Not in the way the world was expecting, through high-profile appointments of Roman Curia heads – though that will come in due time.

Instead, the pope has embarked immediately on what might be called “re-evangelization” inside the Vatican walls.

He dropped in today after a Vatican employees’ Mass in St. Peter’s Basilica and spoke about the value of work, thanking them for their service and asking them for their prayers because “I am a sinner, too.”

This morning, celebrating Mass for a smaller group of Vatican employees and officials at the Vatican guest house, he gave a short homily on the destructive power of gossip. He said speaking ill of others is a “dark joy” that Christians should resist.

At other liturgies inside the Vatican – attended by everyone from Vatican City garbage-collectors to bank employees – the new pope has spoken about the need for people to open their hearts to those around them and show charity in everything they do.

Even in what might be considered his most formal speech to an audience that included Vatican higher-ups, an address March 15 to cardinals, he emphasized that their friendship and sense of unity rely in great part on “a climate of mutual openness.”

Pope Francis came into the Vatican with a mandate to change the way its bureaucracy functions (or disfunctions), in the wake of scandals, leaks and power struggles that have embarrassed the church. It seems to me that he’s taking that task seriously, by laying the spiritual groundwork for change.

He’s approaching the various Vatican environments not so much as the new boss, but as the new pastor.

I think that’s one big reason why he’s decided to continue to live in the Domus Sanctae Marthae, the Vatican guest house, instead of moving into the formal papal apartment. In the Domus, he’s a few steps away from St. Peter’s, as well as the Vatican City governor’s office, and his morning liturgies are accessible to Vatican employees.

In the Apostolic Palace, the pope would have been surrounded by Secretariat of State offices and the usual filters. In effect, the Domus provides a much better pastoral base for evangelizing the Vatican.

 

Word comes from the Vatican today that, as speculated here last week, Pope Francis is opting to stay in the Vatican guest house rather than moving into the papal apartment in the Apostolic Palace — at least for now.

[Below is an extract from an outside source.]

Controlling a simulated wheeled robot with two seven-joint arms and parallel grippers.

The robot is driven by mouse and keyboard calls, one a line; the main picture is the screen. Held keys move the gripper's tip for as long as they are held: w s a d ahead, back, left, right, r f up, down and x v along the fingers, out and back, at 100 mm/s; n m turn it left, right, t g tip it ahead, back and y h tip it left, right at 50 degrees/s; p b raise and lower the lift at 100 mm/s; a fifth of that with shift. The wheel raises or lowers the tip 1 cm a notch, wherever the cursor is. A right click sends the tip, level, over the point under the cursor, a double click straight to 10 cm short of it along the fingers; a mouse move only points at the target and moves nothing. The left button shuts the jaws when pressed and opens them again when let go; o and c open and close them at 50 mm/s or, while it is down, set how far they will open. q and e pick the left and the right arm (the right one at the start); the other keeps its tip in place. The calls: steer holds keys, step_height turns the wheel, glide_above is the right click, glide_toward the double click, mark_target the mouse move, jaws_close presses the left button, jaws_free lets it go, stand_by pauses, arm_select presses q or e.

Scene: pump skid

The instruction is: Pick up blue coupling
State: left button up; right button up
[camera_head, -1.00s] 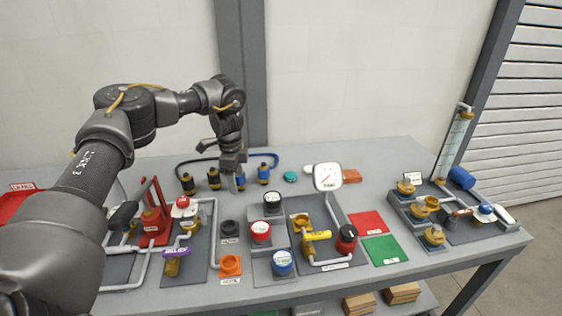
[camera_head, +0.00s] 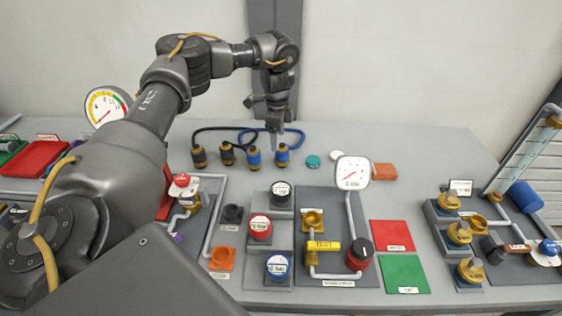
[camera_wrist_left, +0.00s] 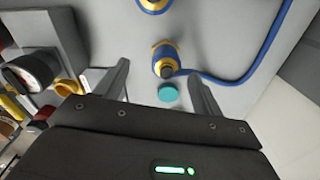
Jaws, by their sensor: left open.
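Two blue couplings with brass-coloured bands stand upright on the grey table in the head view, a right one (camera_head: 282,156) and a left one (camera_head: 253,158). A blue hose (camera_head: 290,134) loops behind them. My left gripper (camera_head: 277,140) is open and empty, pointing down at the right blue coupling. In the left wrist view, that coupling (camera_wrist_left: 165,58) shows between the two spread fingers, with the blue hose (camera_wrist_left: 245,72) running from it. The other blue coupling (camera_wrist_left: 152,5) is cut by the top edge. I cannot tell the gripper's exact height. My right gripper is not in view.
A teal cap (camera_head: 313,161) lies close on the right. A white gauge (camera_head: 352,172) rises farther right. Capped blocks and pipework fill the front. The table's back right is fairly clear.

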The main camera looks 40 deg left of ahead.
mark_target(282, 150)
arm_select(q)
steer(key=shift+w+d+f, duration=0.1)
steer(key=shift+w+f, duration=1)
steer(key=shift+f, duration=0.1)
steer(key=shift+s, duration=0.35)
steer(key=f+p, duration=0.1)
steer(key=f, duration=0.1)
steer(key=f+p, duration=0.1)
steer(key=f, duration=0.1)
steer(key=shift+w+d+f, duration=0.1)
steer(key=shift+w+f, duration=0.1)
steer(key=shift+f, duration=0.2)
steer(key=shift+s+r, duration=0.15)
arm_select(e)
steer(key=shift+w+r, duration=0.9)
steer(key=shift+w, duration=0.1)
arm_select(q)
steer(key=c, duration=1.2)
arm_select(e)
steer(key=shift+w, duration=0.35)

The reasons seem clear: Francis likes simplicity, and his quarters at the Domus Sanctae Marthae are much more simple than the 10-room apartment on the other side of St. Peter’s Square. He also likes being with people, and at the Domus he’s been much less cut off than in the Apostolic Palace. He celebrates Mass with groups every morning, shares meals with other guests in the dining room and sometimes goes outside to walk.

This means the new pope will be “commuting” through the Vatican Gardens to his office area in the Apostolic Palace, where he generally meets with aides and visiting guests. But that’s the way he wants it, and it’s his decision — after all, he is pope.

 

A prominent Muslim-born journalist baptized by Pope Benedict XVI, Magdi Allam, has announced he’s leaving the church because it is too “weak with Islam.”

Allam, writing on his Web site, said the “euphoria over Pope Francis” and the rapid way Pope Benedict was set aside was “the straw that broke the camel’s back” and convinced him to abandon his conversion to Christianity.

Benedict baptized Allam in 2008 during an Easter vigil service at the Vatican, saying he wanted to inspire other former Muslims to practice Christianity openly. At the time, some of the Vatican’s Muslim dialogue partners said the high profile given to the conversion was a deliberate provocation.

Allam said that what drove him away from the church most of all was “religious relativism, in particular the legitimization of Islam as a true religion, of Allah as the true God, of Mohammed as a true prophet, of the Koran as a sacred text and of mosques as places of worship.”

He said it was “true folly” that Benedict had prayed in a mosque in Istanbul, and that Pope Francis, in one of his first speeches, said that Muslims “worship the one, living and merciful God.”

Allam said he considers Islam an “intrinsically violent ideology.”

His very public departure from the church must be an embarrassment to Archbishop Rino Fisichella, who personally accompanied Allam on his path to Christianity. Fisichella was later named head of the Vatican’s new Pontifical Council for New Evangelization – presumably the council is using a more productive model of evangelizing than highly politicized “conversions” from other religions.